◆ DATA SEGMENT:

((

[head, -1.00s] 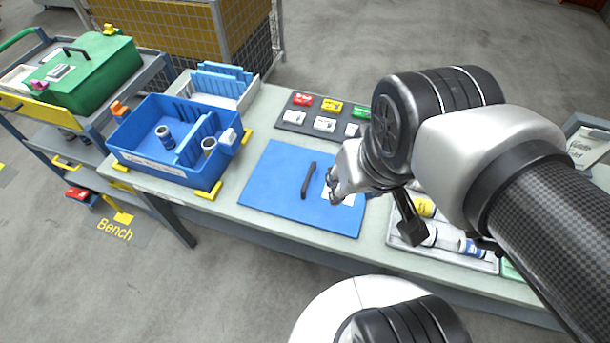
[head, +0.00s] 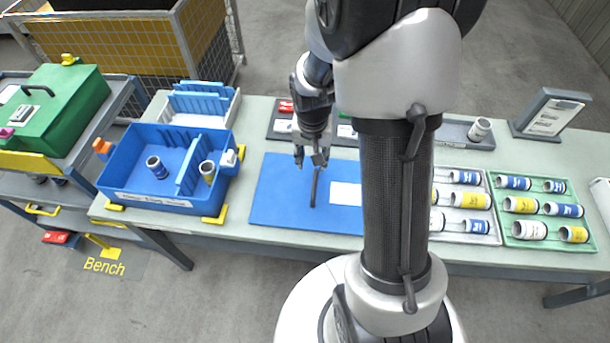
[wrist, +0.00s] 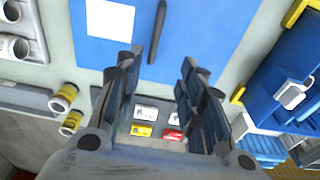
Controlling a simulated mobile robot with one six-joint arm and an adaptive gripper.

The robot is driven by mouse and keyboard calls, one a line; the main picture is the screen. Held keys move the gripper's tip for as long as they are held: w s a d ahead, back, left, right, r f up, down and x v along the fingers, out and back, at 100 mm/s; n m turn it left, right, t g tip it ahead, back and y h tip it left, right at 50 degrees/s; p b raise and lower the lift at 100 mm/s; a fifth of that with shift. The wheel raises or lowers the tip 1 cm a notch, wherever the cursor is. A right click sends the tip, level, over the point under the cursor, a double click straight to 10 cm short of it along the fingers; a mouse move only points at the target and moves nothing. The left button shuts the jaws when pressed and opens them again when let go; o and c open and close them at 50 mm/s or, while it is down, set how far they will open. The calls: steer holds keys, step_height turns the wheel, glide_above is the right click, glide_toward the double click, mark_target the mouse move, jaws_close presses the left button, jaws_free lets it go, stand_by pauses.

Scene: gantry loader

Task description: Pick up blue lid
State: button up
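The blue lid (head: 270,200) is a flat blue panel lying on the bench, with a dark bar handle (head: 314,188) and a white label (head: 346,194). In the wrist view the lid (wrist: 215,30) fills the upper middle, with its handle (wrist: 157,30) running to the top edge. My gripper (head: 310,158) is near the far end of the handle and appears above the lid. In the wrist view the fingers of my gripper (wrist: 160,65) are apart with nothing between them. My arm hides the lid's right side in the head view.
A blue bin (head: 150,196) with cylinders and a divider stands left of the lid. Behind the lid is a dark tray (head: 268,134) with coloured labelled pieces. Grey (head: 489,235) and green (head: 505,240) trays of cylinders lie to the right. A sign stand (head: 550,115) is at the back right.

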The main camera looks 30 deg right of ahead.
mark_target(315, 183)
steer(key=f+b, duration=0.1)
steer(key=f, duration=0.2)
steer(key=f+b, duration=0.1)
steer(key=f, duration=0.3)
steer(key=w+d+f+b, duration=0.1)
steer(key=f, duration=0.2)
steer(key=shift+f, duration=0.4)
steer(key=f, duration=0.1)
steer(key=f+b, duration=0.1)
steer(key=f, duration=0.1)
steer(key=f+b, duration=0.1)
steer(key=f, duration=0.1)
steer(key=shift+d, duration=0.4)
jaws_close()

))

◆ WRITTEN EXERCISE: Output the data above without changes, apart from leaving out the pictures.

◆ THE OUTPUT:
[head, -1.00s] 
[head, +0.00s] 
[wrist, +0.00s] 
Controlling a simulated mobile robot with one six-joint arm and an adaptive gripper.

The robot is driven by mouse and keyboard calls, one a line; the main picture is the screen. Held keys move the gripper's tip for as long as they are held: w s a d ahead, back, left, right, r f up, down and x v along the fingers, out and back, at 100 mm/s; n m turn it left, right, t g tip it ahead, back and y h tip it left, right at 50 degrees/s; p b raise and lower the lift at 100 mm/s; a fifth of that with shift. The wheel raises or lowers the tip 1 cm a notch, wherever the cursor is. A right click sends the tip, level, over the point under the cursor, a double click straight to 10 cm short of it along the fingers; a mouse move only points at the target and moves nothing. The left button shuts the jaws when pressed and opens them again when let go; o and c open and close them at 50 mm/s or, while it is down, set how far they will open. The calls: steer holds keys, step_height turns the wheel, glide_above is the right click, glide_toward the double click, mark_target the mouse move, jaws_close presses the left button, jaws_free lets it go, stand_by pauses.

Scene: gantry loader

Task description: Pick up blue lid
State: button up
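The blue lid (head: 270,200) is a flat blue panel lying on the bench, with a dark bar handle (head: 314,188) and a white label (head: 346,194). In the wrist view the lid (wrist: 215,30) fills the upper middle, with its handle (wrist: 157,30) running to the top edge. My gripper (head: 310,158) is near the far end of the handle and appears above the lid. In the wrist view the fingers of my gripper (wrist: 160,65) are apart with nothing between them. My arm hides the lid's right side in the head view.
A blue bin (head: 150,196) with cylinders and a divider stands left of the lid. Behind the lid is a dark tray (head: 268,134) with coloured labelled pieces. Grey (head: 489,235) and green (head: 505,240) trays of cylinders lie to the right. A sign stand (head: 550,115) is at the back right.

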The main camera looks 30 deg right of ahead.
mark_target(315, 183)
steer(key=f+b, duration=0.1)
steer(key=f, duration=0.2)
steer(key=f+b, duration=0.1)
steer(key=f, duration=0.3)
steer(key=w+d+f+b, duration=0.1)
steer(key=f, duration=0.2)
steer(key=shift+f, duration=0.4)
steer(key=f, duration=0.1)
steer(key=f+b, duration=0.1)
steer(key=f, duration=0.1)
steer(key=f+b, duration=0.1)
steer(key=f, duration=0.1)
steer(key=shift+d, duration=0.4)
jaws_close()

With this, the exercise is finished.